Au fil des chocs des continents, plusieurs montagnes se sont succédées sur les Vosges et la Forêt noire.
La première montagne a été réduite par l’érosion à un désert de sable. Il nous en reste le relief escarpé des Vosges gréseuses, qui porte encore les marques de ces anciennes dunes. Plus au sud, les ballons des hautes et moyennes Vosges formaient le soubassement de cette montagne, qui a été plus tard réhaussé. Il nous en reste, enfin, les vallées minières avec leurs filons métallifères qui sont issus de la cuisson du sédiment initial.

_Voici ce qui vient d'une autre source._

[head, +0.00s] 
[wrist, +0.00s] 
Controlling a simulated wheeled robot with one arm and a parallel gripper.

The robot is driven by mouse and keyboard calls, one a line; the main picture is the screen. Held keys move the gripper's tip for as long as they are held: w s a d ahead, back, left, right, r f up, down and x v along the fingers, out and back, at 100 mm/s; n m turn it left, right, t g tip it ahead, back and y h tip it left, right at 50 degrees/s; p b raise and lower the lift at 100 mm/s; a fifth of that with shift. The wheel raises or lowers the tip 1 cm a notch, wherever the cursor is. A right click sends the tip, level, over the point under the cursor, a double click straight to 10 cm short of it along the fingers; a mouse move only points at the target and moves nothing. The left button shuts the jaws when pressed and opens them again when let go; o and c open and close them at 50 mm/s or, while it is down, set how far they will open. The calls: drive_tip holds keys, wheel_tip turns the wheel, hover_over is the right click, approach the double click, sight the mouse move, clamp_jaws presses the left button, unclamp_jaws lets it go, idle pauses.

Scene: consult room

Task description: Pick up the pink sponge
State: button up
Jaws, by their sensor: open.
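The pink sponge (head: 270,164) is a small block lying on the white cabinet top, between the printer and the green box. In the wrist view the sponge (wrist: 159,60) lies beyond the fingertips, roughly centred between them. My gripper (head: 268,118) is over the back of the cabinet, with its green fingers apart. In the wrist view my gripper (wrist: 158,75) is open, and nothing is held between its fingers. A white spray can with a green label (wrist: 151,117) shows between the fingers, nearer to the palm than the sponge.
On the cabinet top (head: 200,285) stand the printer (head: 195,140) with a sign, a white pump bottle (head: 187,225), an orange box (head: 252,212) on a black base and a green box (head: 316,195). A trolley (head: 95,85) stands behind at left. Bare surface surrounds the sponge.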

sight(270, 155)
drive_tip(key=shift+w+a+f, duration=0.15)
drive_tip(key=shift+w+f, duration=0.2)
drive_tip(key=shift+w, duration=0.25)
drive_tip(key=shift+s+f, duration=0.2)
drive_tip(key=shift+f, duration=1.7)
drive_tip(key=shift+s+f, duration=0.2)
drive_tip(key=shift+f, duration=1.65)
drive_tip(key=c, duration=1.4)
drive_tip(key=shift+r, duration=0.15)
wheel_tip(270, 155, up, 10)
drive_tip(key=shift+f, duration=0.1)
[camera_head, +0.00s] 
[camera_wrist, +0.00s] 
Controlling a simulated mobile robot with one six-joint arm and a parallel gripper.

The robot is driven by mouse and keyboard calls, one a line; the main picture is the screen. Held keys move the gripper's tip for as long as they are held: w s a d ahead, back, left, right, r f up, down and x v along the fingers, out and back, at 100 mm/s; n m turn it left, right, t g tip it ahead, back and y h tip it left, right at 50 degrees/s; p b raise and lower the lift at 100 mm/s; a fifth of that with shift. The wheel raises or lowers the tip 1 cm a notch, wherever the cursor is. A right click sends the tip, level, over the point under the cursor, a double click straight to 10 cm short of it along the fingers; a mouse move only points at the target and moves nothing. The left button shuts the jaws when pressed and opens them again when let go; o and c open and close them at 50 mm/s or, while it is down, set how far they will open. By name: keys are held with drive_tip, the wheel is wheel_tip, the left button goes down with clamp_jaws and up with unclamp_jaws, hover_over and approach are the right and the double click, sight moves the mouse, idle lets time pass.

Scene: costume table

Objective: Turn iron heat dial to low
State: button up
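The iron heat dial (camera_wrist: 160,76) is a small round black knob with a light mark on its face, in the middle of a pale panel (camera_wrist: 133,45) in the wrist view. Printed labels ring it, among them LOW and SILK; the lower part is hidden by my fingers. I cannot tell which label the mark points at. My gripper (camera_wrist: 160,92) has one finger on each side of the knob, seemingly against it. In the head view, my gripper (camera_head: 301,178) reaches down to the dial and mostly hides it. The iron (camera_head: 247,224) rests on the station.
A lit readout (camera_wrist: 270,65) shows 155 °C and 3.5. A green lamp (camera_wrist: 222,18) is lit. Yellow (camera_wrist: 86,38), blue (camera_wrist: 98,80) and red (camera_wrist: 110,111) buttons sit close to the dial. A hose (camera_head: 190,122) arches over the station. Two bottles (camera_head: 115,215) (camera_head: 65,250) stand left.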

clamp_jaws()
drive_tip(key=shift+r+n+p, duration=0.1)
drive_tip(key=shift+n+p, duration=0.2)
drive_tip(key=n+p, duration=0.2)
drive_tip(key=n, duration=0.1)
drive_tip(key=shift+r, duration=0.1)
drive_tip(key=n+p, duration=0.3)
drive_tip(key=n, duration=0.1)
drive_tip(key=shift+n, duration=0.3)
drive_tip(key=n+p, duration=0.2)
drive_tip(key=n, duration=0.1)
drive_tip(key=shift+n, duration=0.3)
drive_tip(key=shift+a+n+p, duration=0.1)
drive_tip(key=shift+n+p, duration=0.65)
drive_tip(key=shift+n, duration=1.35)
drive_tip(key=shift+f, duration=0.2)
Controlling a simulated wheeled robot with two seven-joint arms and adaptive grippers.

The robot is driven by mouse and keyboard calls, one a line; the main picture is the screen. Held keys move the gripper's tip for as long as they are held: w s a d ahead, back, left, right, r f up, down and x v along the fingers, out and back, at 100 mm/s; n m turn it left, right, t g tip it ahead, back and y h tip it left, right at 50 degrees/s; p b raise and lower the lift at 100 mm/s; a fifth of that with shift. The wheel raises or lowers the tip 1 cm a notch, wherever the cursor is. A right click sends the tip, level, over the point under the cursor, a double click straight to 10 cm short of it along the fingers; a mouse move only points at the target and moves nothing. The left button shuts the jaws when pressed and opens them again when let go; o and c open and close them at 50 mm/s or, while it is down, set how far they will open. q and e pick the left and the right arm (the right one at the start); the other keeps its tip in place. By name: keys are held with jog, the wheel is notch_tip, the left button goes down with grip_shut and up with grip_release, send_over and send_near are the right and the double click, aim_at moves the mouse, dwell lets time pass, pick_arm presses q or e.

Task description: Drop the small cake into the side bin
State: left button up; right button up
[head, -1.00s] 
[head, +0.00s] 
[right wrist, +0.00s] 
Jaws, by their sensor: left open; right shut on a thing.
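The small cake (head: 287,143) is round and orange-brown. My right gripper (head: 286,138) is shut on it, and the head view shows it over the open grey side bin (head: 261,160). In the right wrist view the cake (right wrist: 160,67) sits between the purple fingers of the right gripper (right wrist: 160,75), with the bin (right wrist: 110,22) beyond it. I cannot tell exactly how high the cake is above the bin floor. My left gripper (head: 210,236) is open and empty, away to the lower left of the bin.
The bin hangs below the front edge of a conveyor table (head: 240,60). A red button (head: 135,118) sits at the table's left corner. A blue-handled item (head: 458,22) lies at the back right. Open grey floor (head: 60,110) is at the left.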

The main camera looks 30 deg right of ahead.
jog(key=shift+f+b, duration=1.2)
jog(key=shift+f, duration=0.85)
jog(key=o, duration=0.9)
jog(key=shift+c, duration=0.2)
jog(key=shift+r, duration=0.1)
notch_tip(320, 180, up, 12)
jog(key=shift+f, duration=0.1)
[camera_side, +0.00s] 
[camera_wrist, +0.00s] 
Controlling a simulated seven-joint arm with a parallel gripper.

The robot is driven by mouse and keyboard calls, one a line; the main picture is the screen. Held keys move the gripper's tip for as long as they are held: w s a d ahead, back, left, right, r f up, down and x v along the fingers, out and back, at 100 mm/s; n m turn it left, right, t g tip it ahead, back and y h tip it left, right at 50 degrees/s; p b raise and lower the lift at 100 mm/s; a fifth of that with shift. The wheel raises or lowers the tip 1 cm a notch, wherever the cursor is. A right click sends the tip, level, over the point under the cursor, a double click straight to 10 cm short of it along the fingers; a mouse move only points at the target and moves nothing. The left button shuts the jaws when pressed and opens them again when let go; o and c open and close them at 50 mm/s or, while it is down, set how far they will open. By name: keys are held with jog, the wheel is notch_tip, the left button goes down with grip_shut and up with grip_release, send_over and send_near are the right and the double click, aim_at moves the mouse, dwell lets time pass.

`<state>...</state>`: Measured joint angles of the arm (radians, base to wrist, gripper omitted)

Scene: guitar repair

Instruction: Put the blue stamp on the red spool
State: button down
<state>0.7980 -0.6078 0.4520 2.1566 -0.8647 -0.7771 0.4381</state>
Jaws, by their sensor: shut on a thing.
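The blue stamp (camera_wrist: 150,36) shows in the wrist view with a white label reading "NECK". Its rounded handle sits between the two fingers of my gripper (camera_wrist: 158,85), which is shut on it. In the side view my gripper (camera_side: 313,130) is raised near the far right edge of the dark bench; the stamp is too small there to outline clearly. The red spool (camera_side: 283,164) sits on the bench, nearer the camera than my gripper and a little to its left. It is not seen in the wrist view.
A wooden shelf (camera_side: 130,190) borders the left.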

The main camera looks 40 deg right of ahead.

La mer secondaire a recouvert le tout, déposant d’épaisses couches de calcaires et de marnes dans lesquelles sont taillées les douces collines du Kochersberg et du Sundgau. Le reste a été entièrement décapé.
La seconde montagne résulte du choc des continents qui a généré les Alpes, le Jura. Toute la région est rehaussée et l’érosion reprend. Elle trace d’abord les hautes vallées vers le nord, puis la plaque alsacienne se brise d’un trait et commence à s’enfoncer, formant une ligne de ravins et d’éboulis sur le piémont vosgien, en belvédère sur la plaine et, comme fait exprès, idéalement orientée pour un futur vignoble...
Une nouvelle mer s’engouffre dans le fossé et dépose des argiles, des marnes qui compléteront les collines fertiles des « bons pays » d’Alsace ; elle dépose aussi accessoirement, du pétrole, des filons de potasse. Toutes ces couches s’enfouissent mutuellement au fond du fossé alsacien.
Quand l’homme arrive à l’ère quaternaire, un dernier sursaut fait basculer le Rhin vers le nord ; il se décide enfin à rejoindre la plaine d’Alsace. A plusieurs reprises, de grands glaciers recouvrent la montagne. Ils taillent des ravins au flanc des vallées, avant que des vents de sable ne recouvrent tout d’un épais limon fertile.
L’histoire de la roche continue au-delà mais cette fois, avec les premières tribus celtes.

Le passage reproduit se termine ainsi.